The 27-year-old former Rookie of the Year is both the best attacker on her team and a shadow of her past self. But it’s not her fault.

5 min read
Seattle Reign

Bethany Balcer is a grand NWSL success story. 

The probability of her ending up in the league was microscopic. Balcer was an undrafted non-roster invite in 2019 who’d played college soccer at an NAIA school, a division that had never sent a player to the big leagues. The Seattle Reign found a diamond in the rough, and six months – and six goals – later, Balcer had won the Rookie of the Year award in the Reign’s colors.

She followed up that campaign with an even better one in 2021, bagging nine goals and 0.60 non-penalty xG per 90 minutes and pushing the Reign to a second-place finish.
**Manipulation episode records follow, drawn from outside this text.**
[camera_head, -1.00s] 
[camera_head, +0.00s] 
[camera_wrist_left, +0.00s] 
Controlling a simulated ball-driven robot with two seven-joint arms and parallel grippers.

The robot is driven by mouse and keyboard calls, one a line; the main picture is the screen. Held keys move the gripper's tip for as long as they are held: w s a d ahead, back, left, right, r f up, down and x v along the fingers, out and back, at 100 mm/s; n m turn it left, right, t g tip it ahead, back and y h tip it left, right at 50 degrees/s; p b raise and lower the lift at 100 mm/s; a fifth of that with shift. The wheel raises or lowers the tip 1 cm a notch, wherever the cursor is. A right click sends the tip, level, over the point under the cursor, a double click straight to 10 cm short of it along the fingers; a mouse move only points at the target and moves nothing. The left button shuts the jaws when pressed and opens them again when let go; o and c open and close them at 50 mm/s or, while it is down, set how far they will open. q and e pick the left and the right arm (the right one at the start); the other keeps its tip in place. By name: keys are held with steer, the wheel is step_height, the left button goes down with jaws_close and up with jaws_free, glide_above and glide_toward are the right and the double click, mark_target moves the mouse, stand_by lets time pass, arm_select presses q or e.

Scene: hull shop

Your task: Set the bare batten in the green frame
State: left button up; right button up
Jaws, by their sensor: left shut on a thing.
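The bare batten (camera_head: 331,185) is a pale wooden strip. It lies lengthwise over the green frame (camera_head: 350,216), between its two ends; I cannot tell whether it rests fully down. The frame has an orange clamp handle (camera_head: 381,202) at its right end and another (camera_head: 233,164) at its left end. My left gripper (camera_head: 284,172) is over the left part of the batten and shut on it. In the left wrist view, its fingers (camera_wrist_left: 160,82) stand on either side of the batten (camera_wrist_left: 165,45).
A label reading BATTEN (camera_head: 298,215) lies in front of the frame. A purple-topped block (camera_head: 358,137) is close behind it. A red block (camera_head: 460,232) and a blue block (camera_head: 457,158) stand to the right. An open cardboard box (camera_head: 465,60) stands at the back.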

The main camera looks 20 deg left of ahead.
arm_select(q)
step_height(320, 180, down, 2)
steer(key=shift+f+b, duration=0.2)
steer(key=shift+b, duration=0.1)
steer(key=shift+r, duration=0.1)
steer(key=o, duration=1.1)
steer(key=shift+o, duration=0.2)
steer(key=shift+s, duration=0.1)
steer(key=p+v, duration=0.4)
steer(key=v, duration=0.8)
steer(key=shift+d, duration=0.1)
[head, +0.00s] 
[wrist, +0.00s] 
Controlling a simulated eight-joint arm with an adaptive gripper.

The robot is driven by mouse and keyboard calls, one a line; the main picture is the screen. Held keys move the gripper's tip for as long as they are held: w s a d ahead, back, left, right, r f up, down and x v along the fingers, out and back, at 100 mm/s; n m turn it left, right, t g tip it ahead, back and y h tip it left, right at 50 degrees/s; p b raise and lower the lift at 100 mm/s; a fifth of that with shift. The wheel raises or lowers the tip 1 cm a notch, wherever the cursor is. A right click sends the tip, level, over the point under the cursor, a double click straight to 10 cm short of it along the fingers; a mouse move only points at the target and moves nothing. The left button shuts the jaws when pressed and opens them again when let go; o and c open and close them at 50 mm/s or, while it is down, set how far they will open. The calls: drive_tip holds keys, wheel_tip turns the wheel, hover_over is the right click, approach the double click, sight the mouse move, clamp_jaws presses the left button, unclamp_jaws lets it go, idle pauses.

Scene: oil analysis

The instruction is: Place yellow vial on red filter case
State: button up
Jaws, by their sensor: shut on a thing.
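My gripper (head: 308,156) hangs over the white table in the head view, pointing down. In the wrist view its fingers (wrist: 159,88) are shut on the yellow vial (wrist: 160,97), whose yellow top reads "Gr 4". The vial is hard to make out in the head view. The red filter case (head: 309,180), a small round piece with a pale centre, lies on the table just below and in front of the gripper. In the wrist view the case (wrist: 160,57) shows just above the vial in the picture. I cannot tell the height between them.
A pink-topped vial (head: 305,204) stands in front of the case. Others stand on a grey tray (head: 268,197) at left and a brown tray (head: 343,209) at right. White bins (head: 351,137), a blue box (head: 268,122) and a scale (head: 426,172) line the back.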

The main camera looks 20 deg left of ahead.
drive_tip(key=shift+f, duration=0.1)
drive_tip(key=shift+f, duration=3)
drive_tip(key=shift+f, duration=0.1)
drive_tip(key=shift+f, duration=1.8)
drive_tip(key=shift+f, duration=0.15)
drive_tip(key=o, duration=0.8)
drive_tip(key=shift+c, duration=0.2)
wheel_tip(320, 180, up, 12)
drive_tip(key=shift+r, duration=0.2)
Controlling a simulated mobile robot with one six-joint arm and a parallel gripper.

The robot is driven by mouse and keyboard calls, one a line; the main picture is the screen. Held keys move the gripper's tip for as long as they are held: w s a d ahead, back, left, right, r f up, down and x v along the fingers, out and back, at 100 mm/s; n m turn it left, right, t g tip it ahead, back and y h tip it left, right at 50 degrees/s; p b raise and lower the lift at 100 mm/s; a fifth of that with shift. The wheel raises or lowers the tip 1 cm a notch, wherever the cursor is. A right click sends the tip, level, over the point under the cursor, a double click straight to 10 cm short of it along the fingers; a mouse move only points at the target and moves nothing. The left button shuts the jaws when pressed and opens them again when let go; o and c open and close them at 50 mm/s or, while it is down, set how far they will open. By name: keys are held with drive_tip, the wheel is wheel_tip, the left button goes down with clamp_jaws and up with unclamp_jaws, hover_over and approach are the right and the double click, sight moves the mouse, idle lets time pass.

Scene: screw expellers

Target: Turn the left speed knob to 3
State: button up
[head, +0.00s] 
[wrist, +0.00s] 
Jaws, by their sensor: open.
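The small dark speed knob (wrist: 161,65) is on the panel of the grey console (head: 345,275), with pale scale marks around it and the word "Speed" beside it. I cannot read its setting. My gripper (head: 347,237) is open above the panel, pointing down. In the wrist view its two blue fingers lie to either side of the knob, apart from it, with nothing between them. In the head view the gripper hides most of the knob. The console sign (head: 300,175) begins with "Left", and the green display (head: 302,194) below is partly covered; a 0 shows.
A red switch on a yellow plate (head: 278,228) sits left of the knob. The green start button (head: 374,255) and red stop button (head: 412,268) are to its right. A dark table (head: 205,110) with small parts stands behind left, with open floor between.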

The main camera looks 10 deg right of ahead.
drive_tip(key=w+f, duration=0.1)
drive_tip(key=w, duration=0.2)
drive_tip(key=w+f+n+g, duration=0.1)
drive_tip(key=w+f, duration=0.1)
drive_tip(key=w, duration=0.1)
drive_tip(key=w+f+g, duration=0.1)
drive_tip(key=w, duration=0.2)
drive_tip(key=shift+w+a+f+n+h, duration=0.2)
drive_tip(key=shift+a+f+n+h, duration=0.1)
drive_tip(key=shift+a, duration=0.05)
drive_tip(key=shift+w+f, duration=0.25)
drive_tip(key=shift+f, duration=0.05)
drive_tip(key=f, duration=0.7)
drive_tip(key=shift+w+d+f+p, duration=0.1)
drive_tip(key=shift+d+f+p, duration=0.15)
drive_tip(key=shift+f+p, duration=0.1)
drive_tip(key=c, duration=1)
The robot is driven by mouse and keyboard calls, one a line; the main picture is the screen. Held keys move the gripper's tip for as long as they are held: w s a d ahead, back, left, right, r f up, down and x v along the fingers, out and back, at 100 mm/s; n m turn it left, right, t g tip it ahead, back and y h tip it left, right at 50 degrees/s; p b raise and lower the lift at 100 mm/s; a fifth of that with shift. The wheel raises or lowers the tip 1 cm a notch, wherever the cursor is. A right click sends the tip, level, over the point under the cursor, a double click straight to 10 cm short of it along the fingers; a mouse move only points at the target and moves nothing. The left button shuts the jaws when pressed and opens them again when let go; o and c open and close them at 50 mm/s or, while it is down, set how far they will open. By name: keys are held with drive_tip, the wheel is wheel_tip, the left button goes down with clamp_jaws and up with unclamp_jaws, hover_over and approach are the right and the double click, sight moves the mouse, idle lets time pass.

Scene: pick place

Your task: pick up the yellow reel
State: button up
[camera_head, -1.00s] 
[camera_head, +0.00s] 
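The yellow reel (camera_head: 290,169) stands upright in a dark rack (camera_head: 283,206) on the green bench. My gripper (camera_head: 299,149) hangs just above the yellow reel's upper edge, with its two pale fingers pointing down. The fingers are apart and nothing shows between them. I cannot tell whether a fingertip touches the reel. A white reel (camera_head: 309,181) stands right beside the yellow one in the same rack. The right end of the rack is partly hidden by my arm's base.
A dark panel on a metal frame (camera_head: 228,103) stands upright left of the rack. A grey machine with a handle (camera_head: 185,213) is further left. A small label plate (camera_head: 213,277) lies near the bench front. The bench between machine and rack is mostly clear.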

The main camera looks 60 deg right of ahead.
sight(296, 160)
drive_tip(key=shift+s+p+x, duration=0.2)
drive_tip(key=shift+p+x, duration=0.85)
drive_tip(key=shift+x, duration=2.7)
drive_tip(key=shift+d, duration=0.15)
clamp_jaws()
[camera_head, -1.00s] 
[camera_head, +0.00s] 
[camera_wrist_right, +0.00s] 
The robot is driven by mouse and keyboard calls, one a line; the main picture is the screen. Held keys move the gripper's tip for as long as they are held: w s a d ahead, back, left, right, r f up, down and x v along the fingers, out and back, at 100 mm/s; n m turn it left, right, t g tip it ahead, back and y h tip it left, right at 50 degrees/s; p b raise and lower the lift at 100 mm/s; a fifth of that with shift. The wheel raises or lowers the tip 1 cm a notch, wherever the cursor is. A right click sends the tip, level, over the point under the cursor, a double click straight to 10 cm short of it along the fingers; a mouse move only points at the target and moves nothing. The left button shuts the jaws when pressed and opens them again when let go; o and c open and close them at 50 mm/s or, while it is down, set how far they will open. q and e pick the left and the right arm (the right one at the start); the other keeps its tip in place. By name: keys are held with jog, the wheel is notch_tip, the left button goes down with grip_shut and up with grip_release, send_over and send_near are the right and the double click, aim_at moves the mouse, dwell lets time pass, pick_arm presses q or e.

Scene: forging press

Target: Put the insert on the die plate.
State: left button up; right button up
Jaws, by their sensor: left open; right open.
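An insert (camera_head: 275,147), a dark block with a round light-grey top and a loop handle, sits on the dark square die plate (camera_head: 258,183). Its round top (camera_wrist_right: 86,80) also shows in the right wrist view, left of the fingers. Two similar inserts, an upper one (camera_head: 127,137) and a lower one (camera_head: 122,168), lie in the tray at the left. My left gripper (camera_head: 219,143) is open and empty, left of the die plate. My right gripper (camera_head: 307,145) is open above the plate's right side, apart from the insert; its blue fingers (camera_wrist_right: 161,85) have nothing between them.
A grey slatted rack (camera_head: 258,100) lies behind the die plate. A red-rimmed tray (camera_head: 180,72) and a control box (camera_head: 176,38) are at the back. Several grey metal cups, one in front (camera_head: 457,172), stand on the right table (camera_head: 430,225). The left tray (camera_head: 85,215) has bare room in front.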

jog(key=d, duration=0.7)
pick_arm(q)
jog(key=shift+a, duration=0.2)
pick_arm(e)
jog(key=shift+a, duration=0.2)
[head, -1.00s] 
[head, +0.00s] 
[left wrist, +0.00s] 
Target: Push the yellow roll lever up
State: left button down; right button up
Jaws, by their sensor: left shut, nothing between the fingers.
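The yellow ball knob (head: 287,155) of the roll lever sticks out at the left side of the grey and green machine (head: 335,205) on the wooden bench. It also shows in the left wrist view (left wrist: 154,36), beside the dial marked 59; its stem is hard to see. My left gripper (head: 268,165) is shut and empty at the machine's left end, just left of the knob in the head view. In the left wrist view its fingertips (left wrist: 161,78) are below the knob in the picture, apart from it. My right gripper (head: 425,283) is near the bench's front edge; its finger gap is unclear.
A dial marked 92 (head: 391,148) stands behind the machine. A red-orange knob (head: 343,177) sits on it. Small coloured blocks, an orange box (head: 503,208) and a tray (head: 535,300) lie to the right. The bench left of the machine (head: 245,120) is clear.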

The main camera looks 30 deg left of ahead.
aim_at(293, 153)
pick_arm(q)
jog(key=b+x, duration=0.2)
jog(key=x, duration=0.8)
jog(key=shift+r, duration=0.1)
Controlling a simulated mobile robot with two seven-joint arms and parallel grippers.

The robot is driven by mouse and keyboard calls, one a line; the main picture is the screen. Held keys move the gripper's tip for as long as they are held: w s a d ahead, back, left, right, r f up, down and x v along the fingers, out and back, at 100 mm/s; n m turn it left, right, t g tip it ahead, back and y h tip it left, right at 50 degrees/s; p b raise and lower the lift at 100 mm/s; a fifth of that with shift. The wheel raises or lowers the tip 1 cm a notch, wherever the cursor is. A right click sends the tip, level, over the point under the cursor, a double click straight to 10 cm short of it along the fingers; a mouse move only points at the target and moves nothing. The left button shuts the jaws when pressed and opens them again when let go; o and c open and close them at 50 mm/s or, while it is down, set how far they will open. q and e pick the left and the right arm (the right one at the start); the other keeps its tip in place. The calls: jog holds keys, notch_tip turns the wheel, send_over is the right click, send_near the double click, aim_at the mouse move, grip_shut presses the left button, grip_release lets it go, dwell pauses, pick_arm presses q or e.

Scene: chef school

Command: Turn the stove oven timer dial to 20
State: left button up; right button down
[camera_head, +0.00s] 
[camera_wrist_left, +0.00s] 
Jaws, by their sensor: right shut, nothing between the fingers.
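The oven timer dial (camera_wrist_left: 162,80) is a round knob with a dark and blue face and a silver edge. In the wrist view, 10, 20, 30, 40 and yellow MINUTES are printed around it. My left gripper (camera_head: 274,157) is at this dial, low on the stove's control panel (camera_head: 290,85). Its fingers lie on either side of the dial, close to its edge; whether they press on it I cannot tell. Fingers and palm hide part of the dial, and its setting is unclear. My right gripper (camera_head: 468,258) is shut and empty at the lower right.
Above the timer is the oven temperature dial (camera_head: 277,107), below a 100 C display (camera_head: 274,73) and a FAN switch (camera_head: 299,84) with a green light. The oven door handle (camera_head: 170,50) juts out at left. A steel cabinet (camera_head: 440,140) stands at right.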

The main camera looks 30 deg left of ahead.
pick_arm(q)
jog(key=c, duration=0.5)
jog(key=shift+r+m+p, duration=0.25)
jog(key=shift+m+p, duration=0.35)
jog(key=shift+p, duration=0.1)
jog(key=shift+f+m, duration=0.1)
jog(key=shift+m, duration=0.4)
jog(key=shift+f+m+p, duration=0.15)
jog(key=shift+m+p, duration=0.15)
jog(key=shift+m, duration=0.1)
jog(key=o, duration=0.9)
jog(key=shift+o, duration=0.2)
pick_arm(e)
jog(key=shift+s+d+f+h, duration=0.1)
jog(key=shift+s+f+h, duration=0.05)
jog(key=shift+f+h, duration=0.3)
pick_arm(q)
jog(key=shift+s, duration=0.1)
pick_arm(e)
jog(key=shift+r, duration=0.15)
Not only had she become the Reign’s new talisman, she’d earned herself a cap with the U.S. women’s national team along the way.

Nothing could stop Bethany Balcer.

Except the Reign, of course. 

The Reign’s once free-flowing attack has gone the way of the dodo since the calendar turned over to 2023. Balcer, a box poacher who feasts on crosses and corner kicks, has been left out in the cold. 

The current 2024 campaign represents a nadir for both player and club: Balcer has put up her worst season based on a variety of metrics on a team with the worst attack in the NWSL. Is Balcer declining? Was her success destined to be for a limited time only? Or perhaps, has Seattle manager Laura Harvey’s new tactical approach made the former wunderkind a square peg inside a round hole? 


One cannot deny that Balcer’s performances have dropped precipitously.